▶ **TASK PROMPT**
Count how many lines contain the word "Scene". Please give only the number.

▶ **PROVIDED RECORDS**
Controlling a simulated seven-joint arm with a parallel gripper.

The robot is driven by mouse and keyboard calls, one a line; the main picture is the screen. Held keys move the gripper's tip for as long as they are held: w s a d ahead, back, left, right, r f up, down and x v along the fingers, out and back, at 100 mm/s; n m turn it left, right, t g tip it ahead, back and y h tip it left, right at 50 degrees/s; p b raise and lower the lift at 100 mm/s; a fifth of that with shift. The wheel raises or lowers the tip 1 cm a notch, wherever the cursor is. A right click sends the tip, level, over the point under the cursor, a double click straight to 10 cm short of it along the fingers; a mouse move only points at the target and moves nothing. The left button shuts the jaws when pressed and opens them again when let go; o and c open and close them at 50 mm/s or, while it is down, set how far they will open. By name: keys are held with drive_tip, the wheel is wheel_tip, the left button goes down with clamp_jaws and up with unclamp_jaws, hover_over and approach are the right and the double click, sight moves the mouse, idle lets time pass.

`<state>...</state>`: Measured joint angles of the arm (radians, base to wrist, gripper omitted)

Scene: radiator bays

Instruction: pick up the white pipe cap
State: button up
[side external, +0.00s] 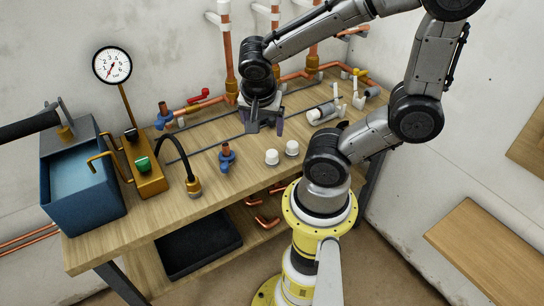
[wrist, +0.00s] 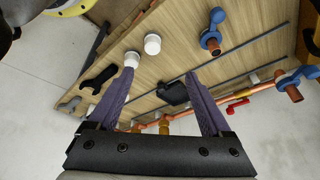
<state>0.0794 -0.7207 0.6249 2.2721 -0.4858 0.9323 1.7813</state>
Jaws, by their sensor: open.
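Two white pipe caps stand apart on the wooden bench: one (side external: 272,157) nearer the front and one (side external: 291,147) just right of and behind it. Both also show in the wrist view, one higher (wrist: 152,44) and one lower left (wrist: 131,59). I cannot tell which one the task means. My gripper (side external: 264,126) is over the bench behind the caps, with its two purple fingers apart and nothing held between them. In the wrist view my gripper (wrist: 160,75) has its left fingertip overlapping the lower edge of the lower cap; contact cannot be told.
A blue valve fitting (side external: 226,159) stands left of the caps. White and grey pipe pieces (side external: 322,113) lie to the right. Copper pipes (side external: 230,65) run up the wall behind. A blue tank (side external: 82,185) and pressure gauge (side external: 112,65) are at left. A black object (wrist: 172,93) lies beyond the fingers.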

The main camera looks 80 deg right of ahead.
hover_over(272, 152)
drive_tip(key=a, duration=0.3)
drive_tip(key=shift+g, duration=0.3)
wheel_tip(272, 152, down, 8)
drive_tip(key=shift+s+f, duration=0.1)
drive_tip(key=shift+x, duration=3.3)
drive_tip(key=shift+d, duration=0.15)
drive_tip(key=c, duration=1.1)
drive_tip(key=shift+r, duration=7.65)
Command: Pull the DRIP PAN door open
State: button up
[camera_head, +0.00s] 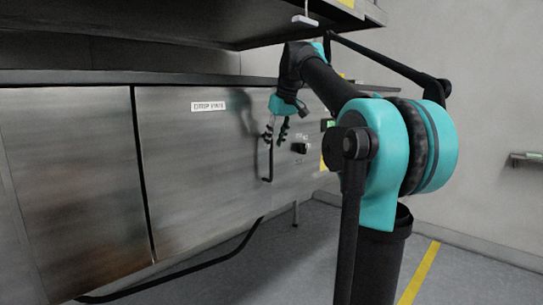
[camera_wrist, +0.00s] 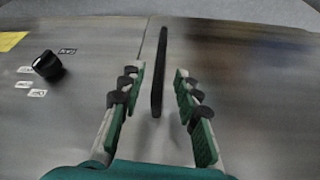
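The DRIP PAN door (camera_head: 195,170) is a brushed steel panel with a white label (camera_head: 208,106) near its top edge; it looks shut, flush with the front. A black vertical bar handle (camera_head: 268,166) is at its right side, partly hidden by my gripper (camera_head: 275,139) in the head view. In the wrist view the handle (camera_wrist: 159,75) stands between the two green-padded fingers of my gripper (camera_wrist: 159,76). The fingers are spread, with a visible gap on each side of the handle. The door (camera_wrist: 245,90) fills the right side there.
Right of the door is a fixed panel with a black knob (camera_head: 300,148), which also shows in the wrist view (camera_wrist: 47,64), with small labels and a yellow sticker. A shelf (camera_head: 200,22) overhangs above. A black hose or bar (camera_head: 185,270) runs low before the door. Grey floor lies open in front.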

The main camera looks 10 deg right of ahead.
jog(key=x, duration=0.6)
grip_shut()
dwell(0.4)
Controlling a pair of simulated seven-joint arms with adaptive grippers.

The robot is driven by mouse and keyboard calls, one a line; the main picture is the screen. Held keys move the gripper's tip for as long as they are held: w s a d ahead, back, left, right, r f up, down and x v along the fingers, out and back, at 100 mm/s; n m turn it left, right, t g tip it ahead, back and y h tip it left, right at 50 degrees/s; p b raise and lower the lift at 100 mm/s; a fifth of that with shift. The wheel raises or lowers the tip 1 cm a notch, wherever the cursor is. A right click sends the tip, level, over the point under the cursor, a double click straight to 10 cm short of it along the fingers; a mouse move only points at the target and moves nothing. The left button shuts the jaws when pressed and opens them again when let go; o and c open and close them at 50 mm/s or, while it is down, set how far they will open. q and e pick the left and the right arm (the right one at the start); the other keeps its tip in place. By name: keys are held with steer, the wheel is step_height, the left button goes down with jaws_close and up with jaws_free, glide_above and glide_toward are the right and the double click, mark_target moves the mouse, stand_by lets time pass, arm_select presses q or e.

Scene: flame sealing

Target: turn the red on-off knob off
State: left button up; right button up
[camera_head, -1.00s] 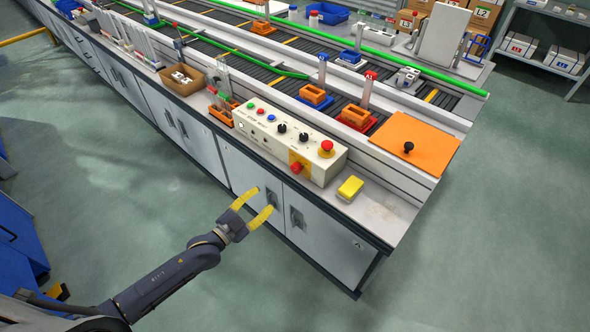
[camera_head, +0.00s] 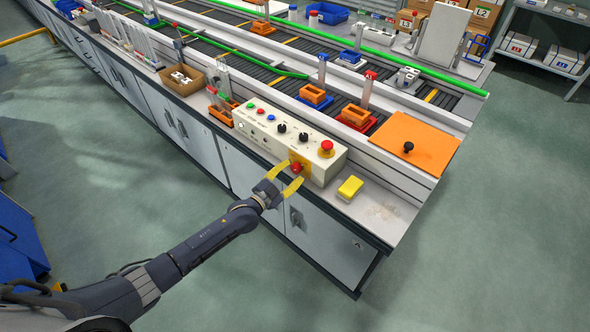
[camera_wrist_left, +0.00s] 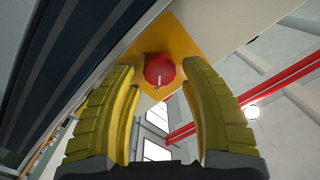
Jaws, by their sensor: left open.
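The red on-off knob (camera_head: 296,167) sits on a yellow plate (camera_head: 305,161) on the front face of the white control box (camera_head: 270,128). In the left wrist view the red knob (camera_wrist_left: 160,69) shows a small white mark and lies ahead, between the fingertips. My left gripper (camera_head: 287,176) is open, its yellow fingers pointing at the knob from the front. In the left wrist view my left gripper (camera_wrist_left: 158,80) has its fingers on either side of the knob; whether they touch it I cannot tell. My right gripper is not in view.
A red emergency button (camera_head: 326,147) and two black knobs (camera_head: 303,137) are on the box's top. A yellow sponge (camera_head: 350,188) lies right of the box. An orange board (camera_head: 415,144) is behind it. The floor in front of the cabinet is clear.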

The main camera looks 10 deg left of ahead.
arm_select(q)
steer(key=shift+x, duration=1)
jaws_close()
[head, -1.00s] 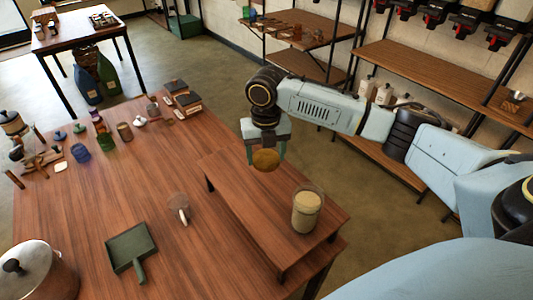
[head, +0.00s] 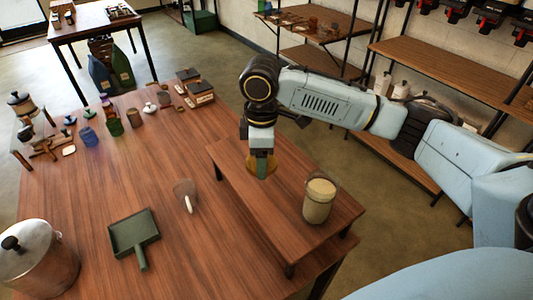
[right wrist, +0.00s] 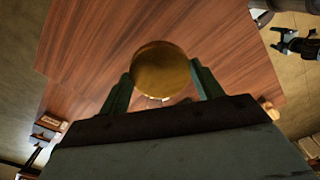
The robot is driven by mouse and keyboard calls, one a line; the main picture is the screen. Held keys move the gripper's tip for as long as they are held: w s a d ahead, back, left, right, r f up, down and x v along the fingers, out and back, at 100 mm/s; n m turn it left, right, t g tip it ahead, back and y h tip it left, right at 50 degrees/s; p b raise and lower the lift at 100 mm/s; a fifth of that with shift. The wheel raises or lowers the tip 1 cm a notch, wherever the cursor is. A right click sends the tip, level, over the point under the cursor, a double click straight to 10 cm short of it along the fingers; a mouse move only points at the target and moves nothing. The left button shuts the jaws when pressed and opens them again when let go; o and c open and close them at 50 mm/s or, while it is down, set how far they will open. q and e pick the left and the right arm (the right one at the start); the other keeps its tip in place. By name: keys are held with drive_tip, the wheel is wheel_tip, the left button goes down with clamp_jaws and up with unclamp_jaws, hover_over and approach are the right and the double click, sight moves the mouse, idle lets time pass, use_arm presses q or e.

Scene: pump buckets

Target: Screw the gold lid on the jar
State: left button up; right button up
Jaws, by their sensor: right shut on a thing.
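The gold lid (head: 252,171) is held between the fingers of my right gripper (head: 262,164), which is shut on it above the left part of the small raised wooden bench. In the right wrist view the lid (right wrist: 160,68) shows as a round gold disc between the two green fingers (right wrist: 160,88). The jar (head: 319,202) is clear with pale tan contents and stands upright on the right end of the bench. It has no lid on it. The lid is to the left of the jar and apart from it. My left gripper is not in view.
The small bench (head: 262,215) stands on the large wooden table (head: 85,195). Several small items stand at the back. The bench is clear between lid and jar.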

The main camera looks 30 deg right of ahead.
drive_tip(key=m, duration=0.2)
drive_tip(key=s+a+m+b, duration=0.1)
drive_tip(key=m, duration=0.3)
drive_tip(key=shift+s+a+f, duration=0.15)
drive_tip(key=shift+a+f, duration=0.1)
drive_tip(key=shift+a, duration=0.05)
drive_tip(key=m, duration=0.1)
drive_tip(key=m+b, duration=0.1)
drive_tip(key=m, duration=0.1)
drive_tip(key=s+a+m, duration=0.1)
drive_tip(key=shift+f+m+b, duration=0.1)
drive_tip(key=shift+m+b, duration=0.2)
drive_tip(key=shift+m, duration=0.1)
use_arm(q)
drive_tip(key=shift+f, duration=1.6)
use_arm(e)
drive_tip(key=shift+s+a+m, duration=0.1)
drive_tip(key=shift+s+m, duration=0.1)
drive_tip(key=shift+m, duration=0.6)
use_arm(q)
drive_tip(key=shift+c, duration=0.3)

▶ **EXERCISE RESULT**
3